What is being asked = Repeat, exactly and completely, the material that follows. Omit the pictures.
··· Data lines ···
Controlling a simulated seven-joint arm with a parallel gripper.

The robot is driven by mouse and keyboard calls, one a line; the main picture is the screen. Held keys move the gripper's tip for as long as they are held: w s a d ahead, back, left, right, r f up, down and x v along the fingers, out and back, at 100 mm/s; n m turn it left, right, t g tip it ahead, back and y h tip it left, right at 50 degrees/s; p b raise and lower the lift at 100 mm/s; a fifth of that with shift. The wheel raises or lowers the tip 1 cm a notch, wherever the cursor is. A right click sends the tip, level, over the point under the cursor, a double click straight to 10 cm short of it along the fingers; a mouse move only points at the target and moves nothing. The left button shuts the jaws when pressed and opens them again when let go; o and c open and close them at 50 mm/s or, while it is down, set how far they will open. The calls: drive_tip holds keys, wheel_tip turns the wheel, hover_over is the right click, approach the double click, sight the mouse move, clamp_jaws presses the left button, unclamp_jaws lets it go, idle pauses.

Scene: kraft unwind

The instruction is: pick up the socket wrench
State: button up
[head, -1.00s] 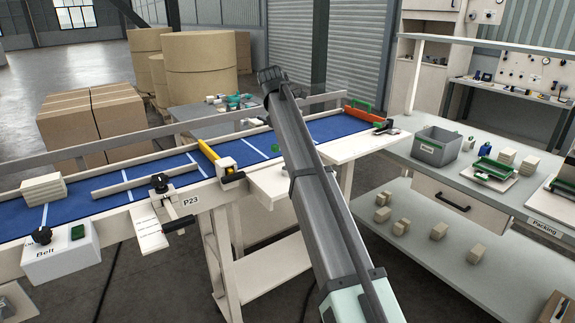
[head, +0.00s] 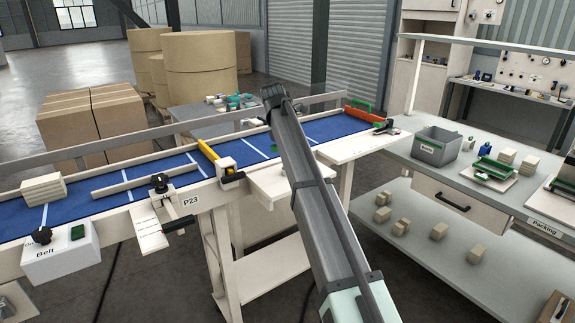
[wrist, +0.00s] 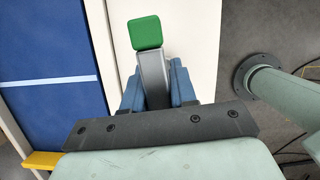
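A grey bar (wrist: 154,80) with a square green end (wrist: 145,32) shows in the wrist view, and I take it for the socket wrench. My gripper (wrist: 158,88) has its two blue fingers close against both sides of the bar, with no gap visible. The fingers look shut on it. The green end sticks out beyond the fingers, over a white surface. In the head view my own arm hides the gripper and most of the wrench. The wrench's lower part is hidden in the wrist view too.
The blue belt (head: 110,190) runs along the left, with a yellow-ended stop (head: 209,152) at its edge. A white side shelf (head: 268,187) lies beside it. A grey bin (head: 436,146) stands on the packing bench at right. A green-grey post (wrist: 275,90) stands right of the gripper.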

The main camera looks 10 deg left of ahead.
···
Task result =
Controlling a simulated seven-joint arm with a parallel gripper.

The robot is driven by mouse and keyboard calls, one a line; the main picture is the screen. Held keys move the gripper's tip for as long as they are held: w s a d ahead, back, left, right, r f up, down and x v along the fingers, out and back, at 100 mm/s; n m turn it left, right, t g tip it ahead, back and y h tip it left, right at 50 degrees/s; p b raise and lower the lift at 100 mm/s; a fifth of that with shift. The wheel raises or lowers the tip 1 cm a notch, wherever the cursor is. A right click sends the tip, level, over the point under the cursor, a double click straight to 10 cm short of it along the fingers; a mouse move only points at the target and moves nothing. The left button shuts the jaws when pressed and opens them again when let go; o and c open and close them at 50 mm/s or, while it is down, set how far they will open. The calls: drive_tip holds keys, wheel_tip turns the wheel, hover_over is the right click, approach the double click, sight the mouse move, clamp_jaws presses the left button, unclamp_jaws lets it go, idle pauses.

Scene: kraft unwind

The instruction is: pick up the socket wrench
State: button up
[head, -1.00s] 
[head, +0.00s] 
[wrist, +0.00s] 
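A grey bar (wrist: 154,80) with a square green end (wrist: 145,32) shows in the wrist view, and I take it for the socket wrench. My gripper (wrist: 158,88) has its two blue fingers close against both sides of the bar, with no gap visible. The fingers look shut on it. The green end sticks out beyond the fingers, over a white surface. In the head view my own arm hides the gripper and most of the wrench. The wrench's lower part is hidden in the wrist view too.
The blue belt (head: 110,190) runs along the left, with a yellow-ended stop (head: 209,152) at its edge. A white side shelf (head: 268,187) lies beside it. A grey bin (head: 436,146) stands on the packing bench at right. A green-grey post (wrist: 275,90) stands right of the gripper.

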The main camera looks 10 deg left of ahead.

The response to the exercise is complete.